◆ **Problem requirements**
Find the word "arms" in the data. Return every line where it appears.

◆ **Dataset**
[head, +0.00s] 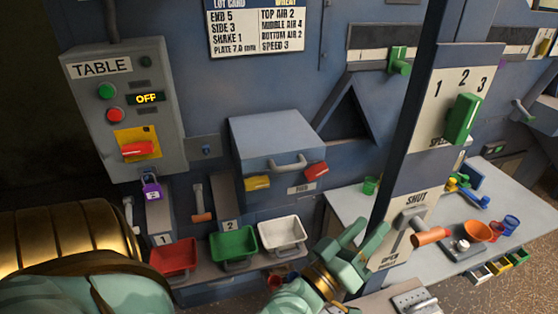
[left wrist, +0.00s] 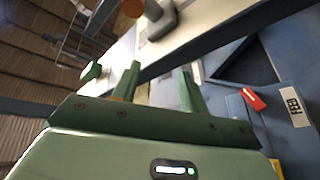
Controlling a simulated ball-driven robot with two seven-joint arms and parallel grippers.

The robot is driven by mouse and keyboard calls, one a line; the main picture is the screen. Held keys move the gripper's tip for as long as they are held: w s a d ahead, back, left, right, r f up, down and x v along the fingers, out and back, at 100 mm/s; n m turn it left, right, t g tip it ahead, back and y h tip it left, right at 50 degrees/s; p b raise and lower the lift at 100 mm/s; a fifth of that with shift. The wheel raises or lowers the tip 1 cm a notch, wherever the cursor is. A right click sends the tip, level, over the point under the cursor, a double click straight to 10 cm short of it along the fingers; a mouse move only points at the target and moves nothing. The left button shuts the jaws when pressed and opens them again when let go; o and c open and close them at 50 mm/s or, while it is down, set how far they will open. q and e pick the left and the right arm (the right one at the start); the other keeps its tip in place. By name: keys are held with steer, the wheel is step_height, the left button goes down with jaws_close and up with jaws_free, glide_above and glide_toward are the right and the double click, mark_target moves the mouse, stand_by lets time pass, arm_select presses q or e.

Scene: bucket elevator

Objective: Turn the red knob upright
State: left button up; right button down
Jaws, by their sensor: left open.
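A red knob (head: 137,149) lies about level on a yellow plate (head: 150,135) low on the grey TABLE panel (head: 125,110), whose display reads OFF. My left gripper (head: 358,240) is open and empty, well to the right of and below this knob, by the dark post. Its two fingers (left wrist: 158,82) also show apart in the left wrist view, with nothing between them. A second red part, a latch (head: 316,170), sits on the FEED box and also shows in the left wrist view (left wrist: 253,98). My right gripper is not in view.
A purple padlock (head: 152,188) hangs below the panel. Red (head: 173,256), green (head: 234,244) and white (head: 282,234) bins stand in a row below. The dark post (head: 412,110) and an orange-handled lever (head: 431,236) are near my left gripper. The blue FEED box (head: 277,145) juts out.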

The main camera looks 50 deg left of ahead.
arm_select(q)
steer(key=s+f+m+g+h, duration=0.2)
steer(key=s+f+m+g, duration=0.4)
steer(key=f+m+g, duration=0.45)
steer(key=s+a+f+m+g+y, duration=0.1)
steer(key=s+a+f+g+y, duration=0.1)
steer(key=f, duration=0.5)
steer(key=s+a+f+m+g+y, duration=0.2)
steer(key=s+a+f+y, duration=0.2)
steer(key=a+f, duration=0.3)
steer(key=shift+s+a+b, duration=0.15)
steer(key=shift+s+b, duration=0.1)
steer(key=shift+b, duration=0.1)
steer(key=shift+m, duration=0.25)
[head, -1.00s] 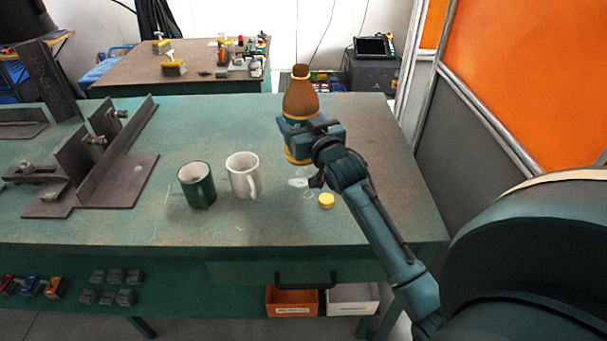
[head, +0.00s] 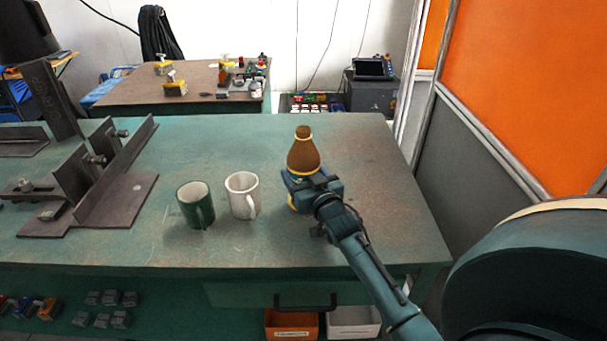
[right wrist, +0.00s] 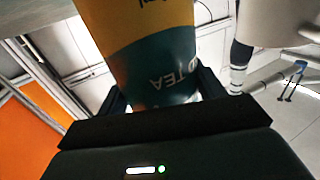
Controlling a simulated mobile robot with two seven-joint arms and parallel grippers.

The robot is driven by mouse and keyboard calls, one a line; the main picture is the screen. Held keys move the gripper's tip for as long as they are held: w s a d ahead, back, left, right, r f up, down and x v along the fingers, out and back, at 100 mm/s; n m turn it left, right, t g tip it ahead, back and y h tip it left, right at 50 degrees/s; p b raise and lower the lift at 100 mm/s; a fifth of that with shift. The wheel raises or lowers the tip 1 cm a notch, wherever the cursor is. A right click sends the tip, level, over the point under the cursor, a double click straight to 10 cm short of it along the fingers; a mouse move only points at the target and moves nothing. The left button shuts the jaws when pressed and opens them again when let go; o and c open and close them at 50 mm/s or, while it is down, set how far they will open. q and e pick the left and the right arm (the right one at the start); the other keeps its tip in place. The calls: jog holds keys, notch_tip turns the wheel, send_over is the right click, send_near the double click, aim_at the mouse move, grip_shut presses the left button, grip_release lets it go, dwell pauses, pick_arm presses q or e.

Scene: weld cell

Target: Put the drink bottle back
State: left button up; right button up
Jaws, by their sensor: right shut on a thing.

◆ **Correct answer**
Controlling a simulated ball-driven robot with two seven-joint arms and parallel grippers.
Controlling a simulated mobile robot with two seven-joint arms and parallel grippers.

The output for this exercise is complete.